The group is based in the northeast where it captured a large swath of territory last year; it has since been beaten back severely by multinational forces. In March, it became the Islamic State's West African affiliate.

Although Jos, where the latest attacks occurred, lies in central Nigeria, far from Boko Haram's home territory, it has been the target of the group's activities before, including a pair of car bombings in May 2014 that killed more than 100 people.

President Buhari, who was sworn in just over a month ago, has promised that defeating the group is the top priority of his administration.
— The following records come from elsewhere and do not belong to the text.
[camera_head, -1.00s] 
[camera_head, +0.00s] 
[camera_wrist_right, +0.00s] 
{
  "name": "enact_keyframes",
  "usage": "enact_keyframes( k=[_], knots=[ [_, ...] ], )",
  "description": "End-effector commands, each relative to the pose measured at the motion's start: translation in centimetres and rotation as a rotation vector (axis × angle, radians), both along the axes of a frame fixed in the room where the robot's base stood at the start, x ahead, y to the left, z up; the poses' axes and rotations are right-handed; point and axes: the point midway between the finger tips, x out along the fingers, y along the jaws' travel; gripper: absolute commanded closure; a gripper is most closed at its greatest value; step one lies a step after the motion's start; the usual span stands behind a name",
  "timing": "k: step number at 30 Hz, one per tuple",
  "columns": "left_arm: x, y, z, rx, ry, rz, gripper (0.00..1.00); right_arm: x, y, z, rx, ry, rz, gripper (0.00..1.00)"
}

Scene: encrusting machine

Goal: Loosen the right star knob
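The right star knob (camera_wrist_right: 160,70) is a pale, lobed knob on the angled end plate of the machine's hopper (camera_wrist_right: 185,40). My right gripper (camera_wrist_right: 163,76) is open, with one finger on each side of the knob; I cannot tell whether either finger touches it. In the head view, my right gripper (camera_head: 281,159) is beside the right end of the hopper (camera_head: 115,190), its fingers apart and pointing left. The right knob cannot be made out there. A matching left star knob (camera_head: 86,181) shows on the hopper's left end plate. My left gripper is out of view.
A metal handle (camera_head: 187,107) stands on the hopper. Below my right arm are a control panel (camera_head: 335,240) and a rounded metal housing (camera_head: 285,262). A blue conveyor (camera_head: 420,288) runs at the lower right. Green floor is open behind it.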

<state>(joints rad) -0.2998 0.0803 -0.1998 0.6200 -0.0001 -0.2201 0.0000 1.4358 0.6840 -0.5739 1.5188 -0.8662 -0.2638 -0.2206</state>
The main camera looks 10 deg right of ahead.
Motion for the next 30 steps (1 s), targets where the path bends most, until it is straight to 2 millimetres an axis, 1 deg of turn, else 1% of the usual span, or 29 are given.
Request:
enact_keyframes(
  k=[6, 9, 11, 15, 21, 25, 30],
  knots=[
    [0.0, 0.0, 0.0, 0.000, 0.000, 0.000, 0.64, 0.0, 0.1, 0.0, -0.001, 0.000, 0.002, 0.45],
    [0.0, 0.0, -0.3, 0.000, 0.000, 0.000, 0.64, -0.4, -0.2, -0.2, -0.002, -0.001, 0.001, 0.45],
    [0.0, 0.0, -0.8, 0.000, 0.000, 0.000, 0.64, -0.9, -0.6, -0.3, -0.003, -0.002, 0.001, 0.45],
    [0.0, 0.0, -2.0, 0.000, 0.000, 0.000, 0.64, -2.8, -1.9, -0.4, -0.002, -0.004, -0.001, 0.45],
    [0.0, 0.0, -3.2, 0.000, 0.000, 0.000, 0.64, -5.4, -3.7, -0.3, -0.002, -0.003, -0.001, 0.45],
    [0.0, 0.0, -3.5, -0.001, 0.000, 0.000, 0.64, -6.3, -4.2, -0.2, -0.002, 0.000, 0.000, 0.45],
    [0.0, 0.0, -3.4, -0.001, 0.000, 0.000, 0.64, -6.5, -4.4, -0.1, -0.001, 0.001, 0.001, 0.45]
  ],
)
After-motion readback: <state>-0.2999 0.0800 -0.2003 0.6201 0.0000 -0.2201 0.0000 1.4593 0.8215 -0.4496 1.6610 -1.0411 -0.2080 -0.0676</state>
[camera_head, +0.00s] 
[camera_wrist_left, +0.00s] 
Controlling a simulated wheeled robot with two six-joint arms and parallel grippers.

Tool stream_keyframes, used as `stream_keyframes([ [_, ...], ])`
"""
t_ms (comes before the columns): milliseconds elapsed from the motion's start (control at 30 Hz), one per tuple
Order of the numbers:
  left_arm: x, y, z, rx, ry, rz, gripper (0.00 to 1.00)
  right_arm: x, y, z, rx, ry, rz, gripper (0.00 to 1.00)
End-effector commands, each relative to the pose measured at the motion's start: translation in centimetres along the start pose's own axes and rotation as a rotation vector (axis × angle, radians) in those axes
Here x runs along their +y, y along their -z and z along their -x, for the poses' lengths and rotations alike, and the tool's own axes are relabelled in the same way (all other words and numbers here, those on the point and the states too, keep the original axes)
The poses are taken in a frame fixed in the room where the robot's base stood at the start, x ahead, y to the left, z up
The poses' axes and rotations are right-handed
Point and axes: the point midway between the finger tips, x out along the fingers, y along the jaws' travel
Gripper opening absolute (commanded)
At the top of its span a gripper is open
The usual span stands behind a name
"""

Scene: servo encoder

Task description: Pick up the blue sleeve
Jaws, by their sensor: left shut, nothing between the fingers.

Since Boko Haram had said explicitly that its aim was to create conditions to remove previous Nigerian president Goodluck Jonathan from office (President Jonathan is a Christian from the south) hopes remain that the group may slowly reduce its terror tactics. 

Yet Boko Haram over the past week has been lethal. Since the last days of June, it launched several suicide bombings and gun attacks on sites in the northeast Nigeria, leaving more than 200 dead. Buhari called the spate of violence a "heinous atrocity," the BBC reports.

A report last month by Amnesty International says that Nigeria's tactics against Boko Haram have also proven deadly to the country's citizens as well. The report says that the Army killed some 8,000 civilians during its campaign against the insurgent group, and accused several military leaders of war crimes and crimes against humanity.

The Amnesty report accused the military of detaining more than 20,000 people in brutal conditions that led to numerous deaths. "Former detainees and senior military sources described how detainees were regularly tortured to death — hung on poles over fires, tossed into deep pits or interrogated using electric batons," it said. 

The Ministry of Defense denounced the Amnesty report and claimed the organization was trying to “blackmail” the military elite.

Agence France-Presse writes that Buhari's administration is struggling in its first month even outside of the fight against Boko Haram. The country's economy is floundering amid rampant corruption and low prices for oil, which is the cornerstone of government revenue.

While Buhari has promised to root out corruption, his efforts have been hampered by political infighting within his governing coalition. And government officials still receive some of the highest state salaries in the world – some $200,000, per the Economist – despite broad calls to lower them.